On another occasion parents complained when they walked into the grotto to find Father Christmas taking a pee behind an artificial Christmas tree. There were also complaints that Santa kept trying to persuade kiddies’ mothers and older sisters to sit on his lap and make a wish. It was also alleged that Santa attempted to beg money to buy alcohol from parents coming through his grotto. He apparently flew into a rage with one couple who refused to pay him and chased them out of the grotto shouting “Bastards!” whilst throwing Christmas presents and decorations after them. In another incident, the grotto had to be closed all afternoon after Santa broke wind violently after a three-hour lunchtime drinking session. “The stench was so noxious the polystyrene snow melted and the needles fell off of three Christmas trees – all of them artificial”, Croggler claims. “It took four industrial fans on full power for six hours to clear the smell.” When the grotto reopened the next day, parents were shocked to find Santa naked apart from his red hat and some wrapping paper around his nether regions. “Don’t worry, its business as usual,” he told them. “I’ve just had a bit an accident and the costume is in the wash.”

Curiously, parents were reluctant to let their children sit on his knee.

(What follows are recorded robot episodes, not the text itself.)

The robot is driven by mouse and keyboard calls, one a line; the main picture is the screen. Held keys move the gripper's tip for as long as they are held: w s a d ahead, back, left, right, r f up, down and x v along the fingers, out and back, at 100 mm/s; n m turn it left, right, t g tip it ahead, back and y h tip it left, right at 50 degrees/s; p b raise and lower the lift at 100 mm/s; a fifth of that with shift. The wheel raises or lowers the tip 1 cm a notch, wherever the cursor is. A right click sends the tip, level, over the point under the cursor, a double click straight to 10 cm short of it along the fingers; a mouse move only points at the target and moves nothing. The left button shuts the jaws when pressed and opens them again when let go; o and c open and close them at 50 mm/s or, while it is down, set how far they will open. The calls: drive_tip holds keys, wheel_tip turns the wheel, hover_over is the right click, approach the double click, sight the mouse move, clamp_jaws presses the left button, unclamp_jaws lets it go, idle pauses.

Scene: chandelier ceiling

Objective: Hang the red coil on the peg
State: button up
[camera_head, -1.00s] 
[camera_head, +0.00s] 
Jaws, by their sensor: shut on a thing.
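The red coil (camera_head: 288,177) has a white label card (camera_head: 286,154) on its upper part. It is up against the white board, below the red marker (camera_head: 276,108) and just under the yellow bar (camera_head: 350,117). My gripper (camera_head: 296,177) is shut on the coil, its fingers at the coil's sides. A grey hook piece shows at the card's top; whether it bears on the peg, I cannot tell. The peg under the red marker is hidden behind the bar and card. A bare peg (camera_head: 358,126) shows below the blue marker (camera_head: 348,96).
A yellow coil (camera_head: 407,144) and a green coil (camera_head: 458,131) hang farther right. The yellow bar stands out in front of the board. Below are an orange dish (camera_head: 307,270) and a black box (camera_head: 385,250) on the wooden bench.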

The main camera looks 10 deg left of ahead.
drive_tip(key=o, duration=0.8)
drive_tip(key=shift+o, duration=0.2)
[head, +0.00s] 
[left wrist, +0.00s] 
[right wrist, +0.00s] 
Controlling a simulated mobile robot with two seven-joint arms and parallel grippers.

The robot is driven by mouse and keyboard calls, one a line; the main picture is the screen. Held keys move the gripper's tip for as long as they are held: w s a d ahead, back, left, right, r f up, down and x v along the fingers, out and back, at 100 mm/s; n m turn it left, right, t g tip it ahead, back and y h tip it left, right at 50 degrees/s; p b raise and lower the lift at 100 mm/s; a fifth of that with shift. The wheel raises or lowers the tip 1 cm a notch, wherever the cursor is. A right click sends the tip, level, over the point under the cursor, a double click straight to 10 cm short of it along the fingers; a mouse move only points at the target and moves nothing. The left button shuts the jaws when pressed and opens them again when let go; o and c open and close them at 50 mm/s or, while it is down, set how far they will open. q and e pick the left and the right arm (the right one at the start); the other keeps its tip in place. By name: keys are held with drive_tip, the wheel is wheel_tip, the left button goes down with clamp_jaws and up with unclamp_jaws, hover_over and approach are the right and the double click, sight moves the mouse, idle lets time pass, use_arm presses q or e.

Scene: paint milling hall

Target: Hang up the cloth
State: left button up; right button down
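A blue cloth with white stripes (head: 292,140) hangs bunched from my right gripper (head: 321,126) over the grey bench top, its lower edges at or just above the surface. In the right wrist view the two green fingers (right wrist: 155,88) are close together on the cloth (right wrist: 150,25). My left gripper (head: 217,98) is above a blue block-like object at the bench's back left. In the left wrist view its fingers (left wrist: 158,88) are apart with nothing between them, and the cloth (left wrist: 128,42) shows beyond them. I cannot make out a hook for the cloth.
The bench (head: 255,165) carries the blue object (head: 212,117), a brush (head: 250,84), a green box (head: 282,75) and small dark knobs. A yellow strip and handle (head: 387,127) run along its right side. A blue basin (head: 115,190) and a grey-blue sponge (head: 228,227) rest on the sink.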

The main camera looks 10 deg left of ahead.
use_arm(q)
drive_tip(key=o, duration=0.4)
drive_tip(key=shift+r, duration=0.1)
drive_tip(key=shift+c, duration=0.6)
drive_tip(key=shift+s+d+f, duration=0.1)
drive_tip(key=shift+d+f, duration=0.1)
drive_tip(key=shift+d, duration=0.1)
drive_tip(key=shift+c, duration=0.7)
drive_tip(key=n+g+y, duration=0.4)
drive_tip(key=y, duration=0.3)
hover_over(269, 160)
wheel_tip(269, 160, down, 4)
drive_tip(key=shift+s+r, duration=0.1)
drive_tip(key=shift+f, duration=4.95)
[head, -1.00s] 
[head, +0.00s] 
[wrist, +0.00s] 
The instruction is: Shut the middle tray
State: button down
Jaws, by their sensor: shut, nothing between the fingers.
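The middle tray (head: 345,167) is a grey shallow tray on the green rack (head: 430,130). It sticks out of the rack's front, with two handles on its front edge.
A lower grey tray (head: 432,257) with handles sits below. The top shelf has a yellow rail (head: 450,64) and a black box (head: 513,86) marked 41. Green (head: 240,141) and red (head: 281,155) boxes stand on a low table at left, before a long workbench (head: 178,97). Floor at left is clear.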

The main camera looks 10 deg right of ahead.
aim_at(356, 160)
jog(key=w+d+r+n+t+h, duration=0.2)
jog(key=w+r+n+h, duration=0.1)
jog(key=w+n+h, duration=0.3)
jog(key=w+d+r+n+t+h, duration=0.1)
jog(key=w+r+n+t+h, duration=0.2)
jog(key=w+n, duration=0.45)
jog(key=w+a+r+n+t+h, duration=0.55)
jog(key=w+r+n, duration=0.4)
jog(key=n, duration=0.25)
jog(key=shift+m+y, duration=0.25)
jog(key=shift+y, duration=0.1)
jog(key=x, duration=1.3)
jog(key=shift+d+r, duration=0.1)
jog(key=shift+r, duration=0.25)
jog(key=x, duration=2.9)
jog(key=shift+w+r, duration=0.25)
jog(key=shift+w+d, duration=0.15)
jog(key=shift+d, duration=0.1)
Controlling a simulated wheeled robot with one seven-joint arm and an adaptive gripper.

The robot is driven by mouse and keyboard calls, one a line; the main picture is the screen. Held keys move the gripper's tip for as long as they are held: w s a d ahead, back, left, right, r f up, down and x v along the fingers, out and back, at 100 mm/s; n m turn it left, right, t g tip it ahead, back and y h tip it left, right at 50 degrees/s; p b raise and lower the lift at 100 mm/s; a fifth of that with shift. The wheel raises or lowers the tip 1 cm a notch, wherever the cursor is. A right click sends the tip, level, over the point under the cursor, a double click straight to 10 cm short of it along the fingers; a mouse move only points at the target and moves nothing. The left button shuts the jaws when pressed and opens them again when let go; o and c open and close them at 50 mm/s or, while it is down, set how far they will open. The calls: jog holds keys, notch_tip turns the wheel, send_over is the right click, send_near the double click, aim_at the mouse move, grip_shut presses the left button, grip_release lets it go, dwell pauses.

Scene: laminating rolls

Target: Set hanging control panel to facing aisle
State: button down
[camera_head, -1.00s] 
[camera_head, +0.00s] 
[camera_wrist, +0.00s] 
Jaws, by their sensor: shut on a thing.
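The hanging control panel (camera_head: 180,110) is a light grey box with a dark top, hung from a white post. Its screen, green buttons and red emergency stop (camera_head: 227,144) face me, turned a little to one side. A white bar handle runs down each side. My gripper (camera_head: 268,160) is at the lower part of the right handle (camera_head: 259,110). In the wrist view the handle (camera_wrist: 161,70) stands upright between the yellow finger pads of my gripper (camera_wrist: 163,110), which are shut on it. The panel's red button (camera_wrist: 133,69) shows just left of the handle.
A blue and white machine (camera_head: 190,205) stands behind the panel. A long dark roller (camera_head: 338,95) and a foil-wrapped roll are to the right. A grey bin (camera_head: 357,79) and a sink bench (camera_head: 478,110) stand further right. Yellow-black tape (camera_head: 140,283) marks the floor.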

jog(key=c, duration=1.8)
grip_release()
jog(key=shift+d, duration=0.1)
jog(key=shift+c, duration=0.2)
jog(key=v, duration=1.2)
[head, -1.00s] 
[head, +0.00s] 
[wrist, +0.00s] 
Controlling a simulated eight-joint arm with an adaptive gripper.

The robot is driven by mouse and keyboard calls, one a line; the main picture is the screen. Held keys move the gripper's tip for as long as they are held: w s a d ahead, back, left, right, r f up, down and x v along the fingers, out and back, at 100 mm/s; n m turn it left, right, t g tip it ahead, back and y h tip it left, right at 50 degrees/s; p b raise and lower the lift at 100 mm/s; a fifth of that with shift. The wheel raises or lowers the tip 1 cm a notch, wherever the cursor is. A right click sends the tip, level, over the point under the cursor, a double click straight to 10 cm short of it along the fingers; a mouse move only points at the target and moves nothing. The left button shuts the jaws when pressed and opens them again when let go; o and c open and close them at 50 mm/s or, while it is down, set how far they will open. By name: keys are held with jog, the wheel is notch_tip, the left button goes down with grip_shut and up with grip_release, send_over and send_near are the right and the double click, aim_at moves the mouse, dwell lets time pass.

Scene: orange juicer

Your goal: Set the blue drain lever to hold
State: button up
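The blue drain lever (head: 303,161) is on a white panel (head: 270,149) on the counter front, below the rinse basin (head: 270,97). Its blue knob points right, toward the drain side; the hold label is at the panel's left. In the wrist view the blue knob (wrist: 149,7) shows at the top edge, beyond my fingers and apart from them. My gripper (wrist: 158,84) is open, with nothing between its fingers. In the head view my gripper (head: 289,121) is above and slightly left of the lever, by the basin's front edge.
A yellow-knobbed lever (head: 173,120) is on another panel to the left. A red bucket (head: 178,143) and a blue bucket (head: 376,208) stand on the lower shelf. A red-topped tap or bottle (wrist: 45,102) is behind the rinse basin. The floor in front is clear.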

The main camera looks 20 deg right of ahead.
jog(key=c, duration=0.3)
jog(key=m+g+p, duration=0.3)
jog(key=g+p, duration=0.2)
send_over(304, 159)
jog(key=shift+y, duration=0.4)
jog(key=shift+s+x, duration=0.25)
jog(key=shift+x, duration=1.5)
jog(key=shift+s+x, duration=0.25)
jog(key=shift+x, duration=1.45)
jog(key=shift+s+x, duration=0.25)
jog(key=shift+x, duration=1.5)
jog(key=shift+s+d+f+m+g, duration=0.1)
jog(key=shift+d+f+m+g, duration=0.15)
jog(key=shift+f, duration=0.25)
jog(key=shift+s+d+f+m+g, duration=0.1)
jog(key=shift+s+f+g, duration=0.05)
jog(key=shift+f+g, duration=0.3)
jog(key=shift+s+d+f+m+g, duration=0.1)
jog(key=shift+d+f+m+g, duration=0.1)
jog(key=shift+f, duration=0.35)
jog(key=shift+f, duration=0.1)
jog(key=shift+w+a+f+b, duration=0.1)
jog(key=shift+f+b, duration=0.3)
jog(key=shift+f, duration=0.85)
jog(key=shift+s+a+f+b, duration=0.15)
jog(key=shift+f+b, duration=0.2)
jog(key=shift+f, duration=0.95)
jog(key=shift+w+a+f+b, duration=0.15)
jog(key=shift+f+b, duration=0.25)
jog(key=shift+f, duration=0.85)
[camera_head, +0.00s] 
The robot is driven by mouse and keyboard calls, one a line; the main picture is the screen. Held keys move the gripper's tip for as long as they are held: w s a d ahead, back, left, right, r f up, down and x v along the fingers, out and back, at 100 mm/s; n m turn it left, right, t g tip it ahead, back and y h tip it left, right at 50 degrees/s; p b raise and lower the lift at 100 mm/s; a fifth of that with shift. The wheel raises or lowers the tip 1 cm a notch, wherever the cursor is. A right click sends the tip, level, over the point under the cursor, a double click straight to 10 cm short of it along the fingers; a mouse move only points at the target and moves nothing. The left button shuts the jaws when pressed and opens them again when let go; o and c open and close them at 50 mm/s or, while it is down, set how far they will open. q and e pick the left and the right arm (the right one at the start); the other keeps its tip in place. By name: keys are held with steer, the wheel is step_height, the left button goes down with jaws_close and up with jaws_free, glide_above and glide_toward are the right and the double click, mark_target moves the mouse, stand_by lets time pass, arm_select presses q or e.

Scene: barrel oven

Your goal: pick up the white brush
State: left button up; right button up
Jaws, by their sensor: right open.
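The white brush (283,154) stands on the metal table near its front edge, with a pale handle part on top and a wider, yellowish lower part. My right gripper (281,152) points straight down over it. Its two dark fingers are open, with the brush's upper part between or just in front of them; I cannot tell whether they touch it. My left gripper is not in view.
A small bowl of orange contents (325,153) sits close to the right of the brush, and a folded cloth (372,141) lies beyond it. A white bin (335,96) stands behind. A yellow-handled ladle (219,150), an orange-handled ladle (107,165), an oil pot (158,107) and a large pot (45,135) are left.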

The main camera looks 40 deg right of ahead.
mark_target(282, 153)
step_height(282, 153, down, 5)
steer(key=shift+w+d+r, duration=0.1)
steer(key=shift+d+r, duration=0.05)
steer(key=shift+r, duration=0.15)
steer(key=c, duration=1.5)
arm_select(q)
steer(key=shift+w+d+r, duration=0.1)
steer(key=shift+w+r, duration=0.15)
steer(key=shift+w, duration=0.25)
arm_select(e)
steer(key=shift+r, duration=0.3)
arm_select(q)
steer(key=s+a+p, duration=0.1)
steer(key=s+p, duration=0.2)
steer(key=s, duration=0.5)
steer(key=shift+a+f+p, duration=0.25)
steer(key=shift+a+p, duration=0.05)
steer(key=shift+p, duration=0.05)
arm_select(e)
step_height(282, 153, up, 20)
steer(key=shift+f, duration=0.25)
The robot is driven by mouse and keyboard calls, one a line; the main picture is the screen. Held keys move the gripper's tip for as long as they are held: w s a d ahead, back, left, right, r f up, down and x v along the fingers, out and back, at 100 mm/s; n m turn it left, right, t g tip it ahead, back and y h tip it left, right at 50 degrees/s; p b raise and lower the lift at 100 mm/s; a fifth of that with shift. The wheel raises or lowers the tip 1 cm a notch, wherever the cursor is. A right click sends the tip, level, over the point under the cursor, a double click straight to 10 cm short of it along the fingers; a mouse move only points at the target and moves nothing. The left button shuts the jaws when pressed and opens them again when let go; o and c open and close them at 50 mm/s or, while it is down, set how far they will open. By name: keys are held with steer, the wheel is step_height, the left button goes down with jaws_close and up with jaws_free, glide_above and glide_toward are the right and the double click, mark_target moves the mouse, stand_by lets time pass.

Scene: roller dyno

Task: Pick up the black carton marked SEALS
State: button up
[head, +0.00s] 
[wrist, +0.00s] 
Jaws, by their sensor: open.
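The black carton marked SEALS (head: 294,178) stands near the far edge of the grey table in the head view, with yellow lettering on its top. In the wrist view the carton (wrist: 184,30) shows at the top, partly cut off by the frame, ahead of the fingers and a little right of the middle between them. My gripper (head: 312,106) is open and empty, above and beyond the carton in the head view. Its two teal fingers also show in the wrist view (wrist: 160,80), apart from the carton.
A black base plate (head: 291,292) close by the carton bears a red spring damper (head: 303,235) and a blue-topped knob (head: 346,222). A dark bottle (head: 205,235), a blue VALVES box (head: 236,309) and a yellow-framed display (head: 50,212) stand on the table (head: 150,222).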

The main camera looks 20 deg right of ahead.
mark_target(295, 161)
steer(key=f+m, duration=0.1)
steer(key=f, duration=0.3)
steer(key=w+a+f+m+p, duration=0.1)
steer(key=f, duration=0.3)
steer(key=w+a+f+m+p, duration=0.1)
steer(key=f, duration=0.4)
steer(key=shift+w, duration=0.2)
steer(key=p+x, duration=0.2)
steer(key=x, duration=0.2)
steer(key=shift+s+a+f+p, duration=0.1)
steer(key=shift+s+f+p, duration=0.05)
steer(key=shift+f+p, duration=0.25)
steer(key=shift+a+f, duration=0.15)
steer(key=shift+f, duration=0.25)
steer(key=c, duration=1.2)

There were also accusations that he had stolen some of the presents he was meant to be handing out and had sold them for beer money. “One parent complained that his seven year old son was highly upset when he opened his gift, only to find that it contained an empty vodka bottle”, recalls Croggler. “Another claimed that her child had had a violent asthma attack after finding that her present contained an unspeakably soiled pair of underpants.” Santa’s behaviour at the staff Christmas party proved to be his undoing. He became so drunk that he attempted to shag Rudolph the Red Nosed reindeer in the grotto, shouting “It’ll be more than your nose that’s red after this you horny bastard!”, before throwing up into his beard and collapsing. “It took paramedics called by worried store staff three hours to remove the vomit from his beard,” says Croggler. “Unfortunately for him, the area manager was at the party – he started tearing a strip off of the store manager for employing a derelict as Santa. Of course, the store manager denied employing him, saying he’d been sent by head office. It was then that they realised he was an unofficial rogue Santa!” Consequently, Santa found himself out on the street three days before Christmas.

However, it isn’t just shopping malls and department stores where rogue Santas can pose a threat to unwary seasonal consumers, as visitors to a supposed Christmas theme park found last year. “We saw it advertised on the internet – it looked great in the pictures, loads of snow, authentic nativity scene, elves, Santa, the lot,” bemoans Dennis Ocklang, one of the victims of the scam. “But when we reached the address in Eastleigh given on the tickets we bought online, it turned out to be a bloody shed in someone’s back garden! It was covered in shredded polystyrene ceiling tiles masquerading as snow, and the nativity scene inside consisted of the Virgin Fork, the Baby Trowel and the Three Wise Shovels!” Ocklang was just one of hundreds of disappointed visitors who paid up to twenty pounds per ticket to visit Santa’s Seasonal Shed. “The day we were there a riot broke out,” he recalls. “It all kicked off when a kiddie having his photo taken with Santa in his grotto – which looked like a compost heap to me – was bitten by one of the reindeer, which were actually a couple of mangy looking dogs with cardboard antlers tied to their ears. The father went berserk and it all got out of hand – it only calmed down when Santa collapsed with a suspected coronary as he was being beaten with a Christmas tree.”

The owner of the ‘attraction’ has little sympathy for his disgruntled customers. “So a few paying customers got a bit arsey when they decided that they’d been ripped off, but that was no excuse for attacking Santa – who was being played by my seventy-four year old father, incidentally – and, even worse, beating up elves. Typical bloody bullies – afraid to pick on someone their own size!” declares forty-nine year old Harry Ribwold, who claims that he was merely trying to fill the gap in the crappy Christmas attractions market created by the demise of the notorious Lapland New Forest venture in 2008. “Frankly, I think they were missing the point of the Seasonal Shed experience – it was meant to be a rip off, just like Christmas itself! It truly was a Christmas theme park – promising much from behind its glitzy exterior, but once unwrapped proving to be nothing more than a pair of old socks and a Cliff Richard album.”